Copy every line in the records below that contains the word "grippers".

+++ Data provided

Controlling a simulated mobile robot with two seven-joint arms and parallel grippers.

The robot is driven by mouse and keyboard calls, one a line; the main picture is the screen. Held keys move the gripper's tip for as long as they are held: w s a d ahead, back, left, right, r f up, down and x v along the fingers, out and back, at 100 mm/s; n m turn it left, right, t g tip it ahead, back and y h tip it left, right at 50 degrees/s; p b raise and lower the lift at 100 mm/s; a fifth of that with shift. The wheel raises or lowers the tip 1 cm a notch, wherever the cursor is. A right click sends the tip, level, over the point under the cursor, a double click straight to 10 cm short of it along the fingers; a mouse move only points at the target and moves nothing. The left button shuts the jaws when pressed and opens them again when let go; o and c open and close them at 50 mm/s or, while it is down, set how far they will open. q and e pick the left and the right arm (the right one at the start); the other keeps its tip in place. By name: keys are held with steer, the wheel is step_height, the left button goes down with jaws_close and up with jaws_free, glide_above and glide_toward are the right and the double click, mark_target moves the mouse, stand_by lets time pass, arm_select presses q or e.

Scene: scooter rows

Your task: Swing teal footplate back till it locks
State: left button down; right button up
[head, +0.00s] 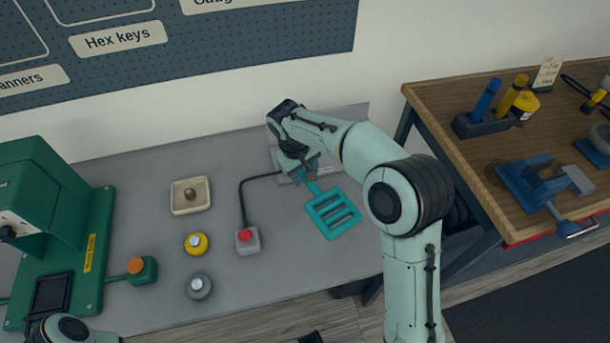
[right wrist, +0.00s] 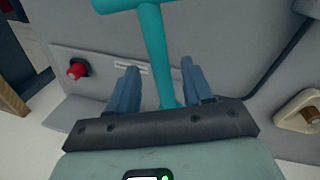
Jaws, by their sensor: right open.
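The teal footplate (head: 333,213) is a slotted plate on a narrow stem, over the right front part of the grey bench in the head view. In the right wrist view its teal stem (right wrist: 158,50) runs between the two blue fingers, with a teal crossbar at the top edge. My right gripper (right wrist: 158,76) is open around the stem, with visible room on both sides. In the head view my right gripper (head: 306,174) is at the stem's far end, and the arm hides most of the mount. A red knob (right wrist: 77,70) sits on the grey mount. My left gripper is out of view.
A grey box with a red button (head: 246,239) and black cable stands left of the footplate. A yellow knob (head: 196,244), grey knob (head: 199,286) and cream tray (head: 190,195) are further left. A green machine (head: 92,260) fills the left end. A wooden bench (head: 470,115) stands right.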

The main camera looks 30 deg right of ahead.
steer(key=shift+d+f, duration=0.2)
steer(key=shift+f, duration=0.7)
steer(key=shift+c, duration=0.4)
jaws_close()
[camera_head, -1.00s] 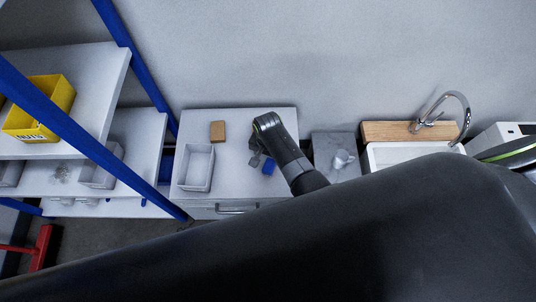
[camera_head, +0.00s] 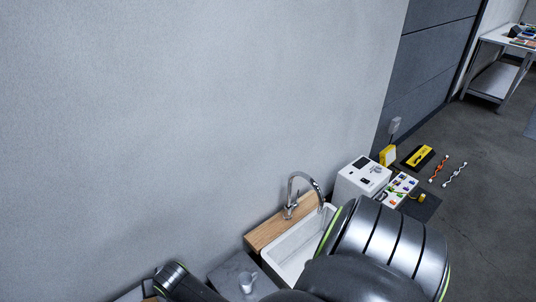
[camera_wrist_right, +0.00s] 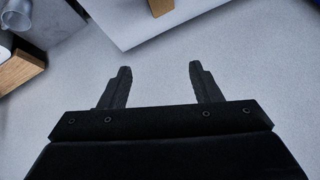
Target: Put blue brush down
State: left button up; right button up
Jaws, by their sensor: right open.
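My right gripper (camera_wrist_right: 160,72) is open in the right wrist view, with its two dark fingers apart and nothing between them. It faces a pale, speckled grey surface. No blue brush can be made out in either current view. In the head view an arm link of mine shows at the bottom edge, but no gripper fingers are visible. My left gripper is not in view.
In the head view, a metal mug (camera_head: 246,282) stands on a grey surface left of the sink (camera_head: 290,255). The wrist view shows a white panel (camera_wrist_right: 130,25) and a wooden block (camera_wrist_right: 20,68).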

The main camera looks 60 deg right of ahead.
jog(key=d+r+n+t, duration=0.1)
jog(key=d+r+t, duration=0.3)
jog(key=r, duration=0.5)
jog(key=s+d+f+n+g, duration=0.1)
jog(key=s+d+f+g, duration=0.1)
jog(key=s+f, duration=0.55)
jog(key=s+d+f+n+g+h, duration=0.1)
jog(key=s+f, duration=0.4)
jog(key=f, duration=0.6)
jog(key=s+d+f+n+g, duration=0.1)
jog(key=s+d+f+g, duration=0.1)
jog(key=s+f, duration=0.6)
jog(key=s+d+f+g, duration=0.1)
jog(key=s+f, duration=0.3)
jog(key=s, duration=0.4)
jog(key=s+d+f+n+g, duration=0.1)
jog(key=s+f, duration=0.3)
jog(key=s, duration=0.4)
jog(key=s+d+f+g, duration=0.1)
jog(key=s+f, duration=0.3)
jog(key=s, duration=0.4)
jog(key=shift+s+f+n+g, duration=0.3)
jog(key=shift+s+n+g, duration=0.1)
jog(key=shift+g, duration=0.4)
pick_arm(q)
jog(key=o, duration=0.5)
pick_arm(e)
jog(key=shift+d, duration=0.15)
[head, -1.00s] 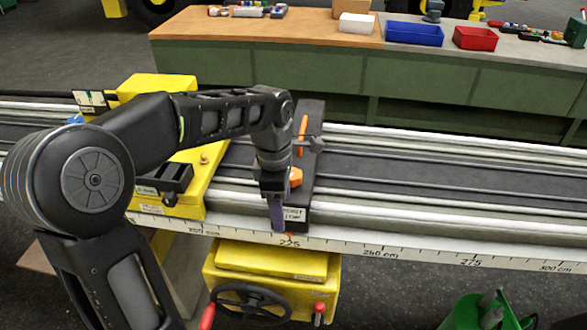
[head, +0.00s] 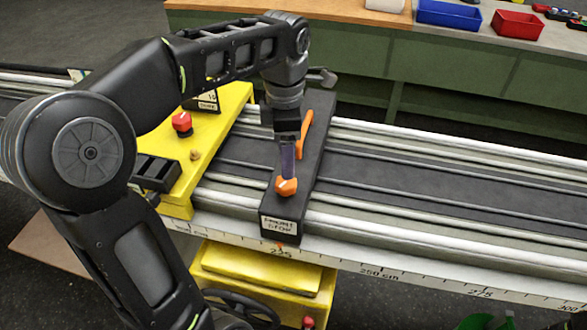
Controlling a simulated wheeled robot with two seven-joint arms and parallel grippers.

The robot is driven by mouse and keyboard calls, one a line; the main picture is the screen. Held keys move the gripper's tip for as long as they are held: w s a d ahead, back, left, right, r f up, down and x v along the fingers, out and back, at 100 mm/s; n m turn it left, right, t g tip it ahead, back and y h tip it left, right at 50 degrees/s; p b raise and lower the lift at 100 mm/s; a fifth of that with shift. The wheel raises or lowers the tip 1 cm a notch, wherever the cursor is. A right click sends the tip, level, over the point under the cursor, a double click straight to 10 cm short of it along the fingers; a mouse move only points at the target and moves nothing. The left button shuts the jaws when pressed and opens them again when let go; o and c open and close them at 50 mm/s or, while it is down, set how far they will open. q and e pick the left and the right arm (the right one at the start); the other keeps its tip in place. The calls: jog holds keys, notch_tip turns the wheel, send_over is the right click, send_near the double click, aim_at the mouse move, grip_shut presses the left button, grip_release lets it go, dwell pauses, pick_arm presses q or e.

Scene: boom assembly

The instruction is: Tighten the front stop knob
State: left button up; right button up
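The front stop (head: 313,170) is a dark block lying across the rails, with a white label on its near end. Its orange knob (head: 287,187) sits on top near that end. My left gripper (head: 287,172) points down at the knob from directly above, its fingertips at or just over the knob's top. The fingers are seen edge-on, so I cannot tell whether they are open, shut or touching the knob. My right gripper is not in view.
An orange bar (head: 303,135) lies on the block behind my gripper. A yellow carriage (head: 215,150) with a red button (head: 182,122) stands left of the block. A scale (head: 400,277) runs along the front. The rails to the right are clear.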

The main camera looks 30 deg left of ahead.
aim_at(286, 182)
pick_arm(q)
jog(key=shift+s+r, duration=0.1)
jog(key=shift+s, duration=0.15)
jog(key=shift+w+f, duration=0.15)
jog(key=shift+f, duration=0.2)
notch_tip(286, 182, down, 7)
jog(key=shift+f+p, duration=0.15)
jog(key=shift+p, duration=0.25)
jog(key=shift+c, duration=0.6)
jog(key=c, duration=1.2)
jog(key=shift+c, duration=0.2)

++++++
+++ Data provided

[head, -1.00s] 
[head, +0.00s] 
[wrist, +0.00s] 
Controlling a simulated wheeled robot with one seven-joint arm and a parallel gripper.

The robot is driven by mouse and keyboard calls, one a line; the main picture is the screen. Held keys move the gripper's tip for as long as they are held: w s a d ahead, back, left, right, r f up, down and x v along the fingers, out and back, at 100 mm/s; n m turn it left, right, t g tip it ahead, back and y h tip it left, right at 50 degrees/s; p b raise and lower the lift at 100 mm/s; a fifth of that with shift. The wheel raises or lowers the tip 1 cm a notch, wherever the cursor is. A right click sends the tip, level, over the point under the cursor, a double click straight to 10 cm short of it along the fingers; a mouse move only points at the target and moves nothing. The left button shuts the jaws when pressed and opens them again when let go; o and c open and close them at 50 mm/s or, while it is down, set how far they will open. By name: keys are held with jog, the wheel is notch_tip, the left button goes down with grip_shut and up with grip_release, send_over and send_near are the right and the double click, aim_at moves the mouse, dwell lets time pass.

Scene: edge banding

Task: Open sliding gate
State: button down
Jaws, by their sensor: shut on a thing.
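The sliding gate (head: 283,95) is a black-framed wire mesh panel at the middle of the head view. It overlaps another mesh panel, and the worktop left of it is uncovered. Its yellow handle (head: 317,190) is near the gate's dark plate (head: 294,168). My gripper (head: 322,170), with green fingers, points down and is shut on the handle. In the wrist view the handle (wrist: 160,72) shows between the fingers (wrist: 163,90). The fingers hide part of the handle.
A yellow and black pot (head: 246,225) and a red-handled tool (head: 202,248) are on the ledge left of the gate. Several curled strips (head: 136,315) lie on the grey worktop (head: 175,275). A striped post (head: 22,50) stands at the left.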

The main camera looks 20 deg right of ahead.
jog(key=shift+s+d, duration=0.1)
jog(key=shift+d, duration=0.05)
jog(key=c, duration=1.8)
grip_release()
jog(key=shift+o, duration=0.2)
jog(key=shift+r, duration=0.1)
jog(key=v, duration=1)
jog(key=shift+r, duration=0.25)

++++++
+++ Data provided

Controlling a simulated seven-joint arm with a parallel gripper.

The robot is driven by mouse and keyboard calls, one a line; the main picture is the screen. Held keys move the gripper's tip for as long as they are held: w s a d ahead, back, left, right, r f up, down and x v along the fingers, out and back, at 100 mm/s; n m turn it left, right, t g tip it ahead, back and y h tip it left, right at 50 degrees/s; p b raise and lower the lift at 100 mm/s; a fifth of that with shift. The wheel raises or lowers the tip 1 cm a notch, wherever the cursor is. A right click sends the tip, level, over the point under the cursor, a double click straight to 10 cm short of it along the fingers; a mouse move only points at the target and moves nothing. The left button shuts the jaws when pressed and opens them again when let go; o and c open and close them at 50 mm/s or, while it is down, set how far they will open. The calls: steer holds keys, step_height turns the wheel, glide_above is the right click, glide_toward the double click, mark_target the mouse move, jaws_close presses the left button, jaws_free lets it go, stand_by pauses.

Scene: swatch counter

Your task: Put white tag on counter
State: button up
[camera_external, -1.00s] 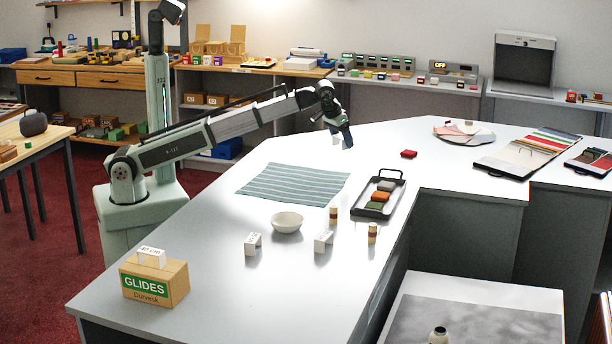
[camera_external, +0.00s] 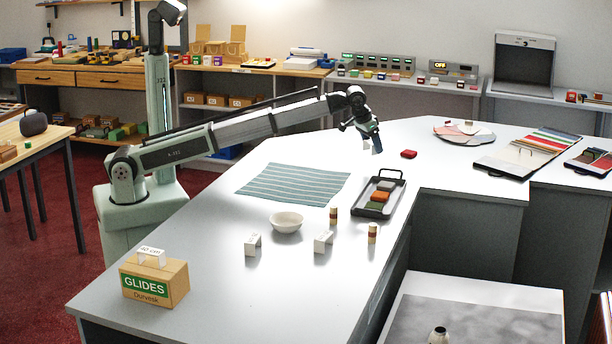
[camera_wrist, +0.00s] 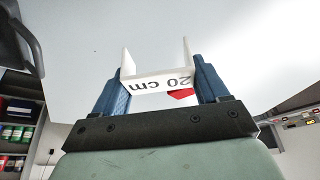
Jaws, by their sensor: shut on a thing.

++++++

(Full solution):
Controlling a simulated mobile robot with two seven-joint arms and parallel grippers.
Controlling a simulated wheeled robot with two seven-joint arms and parallel grippers.

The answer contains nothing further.